The Metropolitan Life Insurance Company is one of the world’s biggest providers of annuities, life insurance and employee benefits
MetLife was jumping over dollars to get to dimes.
That’s how the huge life insurance company viewed reverse mortgages and, helped along by a slap on the wrist, was the ultimate reason it decided to get out of the reverse mortgage business.
Sixty days ago, it also was the largest single provider of reverse mortgages in the United States and was expected to continue in that role, thanks to the exits from the industry by Bank of America, Wells Fargo, Financial Freedom and Seattle Mortgage.
Including home-equity conversion mortgages (HECM) endorsed by the Federal Housing Administration and proprietary reverse mortgages, MetLife Bank closed 1,047 reverse mortgages in March, more than any other company, but down from 1,289 loans in February.

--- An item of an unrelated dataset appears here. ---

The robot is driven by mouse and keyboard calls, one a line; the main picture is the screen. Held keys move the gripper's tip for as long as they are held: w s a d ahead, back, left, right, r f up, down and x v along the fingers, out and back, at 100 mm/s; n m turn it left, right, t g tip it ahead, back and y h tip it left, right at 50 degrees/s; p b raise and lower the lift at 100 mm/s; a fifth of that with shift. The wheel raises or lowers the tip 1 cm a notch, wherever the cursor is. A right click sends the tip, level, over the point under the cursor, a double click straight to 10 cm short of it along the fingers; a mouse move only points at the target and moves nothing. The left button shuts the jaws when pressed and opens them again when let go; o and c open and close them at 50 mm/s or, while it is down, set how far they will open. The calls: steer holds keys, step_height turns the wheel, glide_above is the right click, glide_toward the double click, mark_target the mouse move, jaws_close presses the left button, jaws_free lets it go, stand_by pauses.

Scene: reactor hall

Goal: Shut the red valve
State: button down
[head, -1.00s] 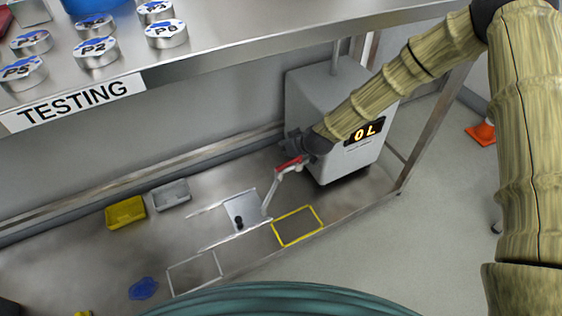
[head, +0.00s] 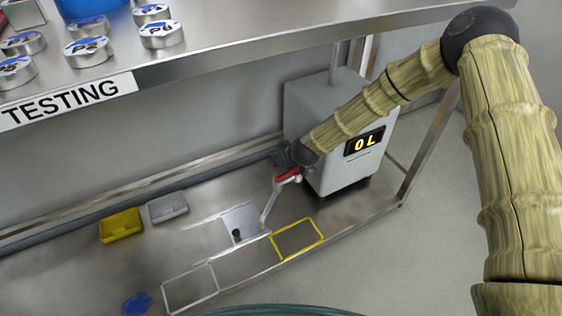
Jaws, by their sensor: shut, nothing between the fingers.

Last year, after Wells jumped ship, MetLife saw itself as the cleanup hitter in a rather weak reverse mortgage lineup. It had lower pricing for its products and took the lead in the industry’s lower-risk offering, the HECM Saver. But in April, 2011, the Office of the Comptroller of the Currency announced formal enforcement actions against MetLife and seven other national lenders for “unsafe and unsound practices related to residential mortgage loan servicing and foreclosure processing.”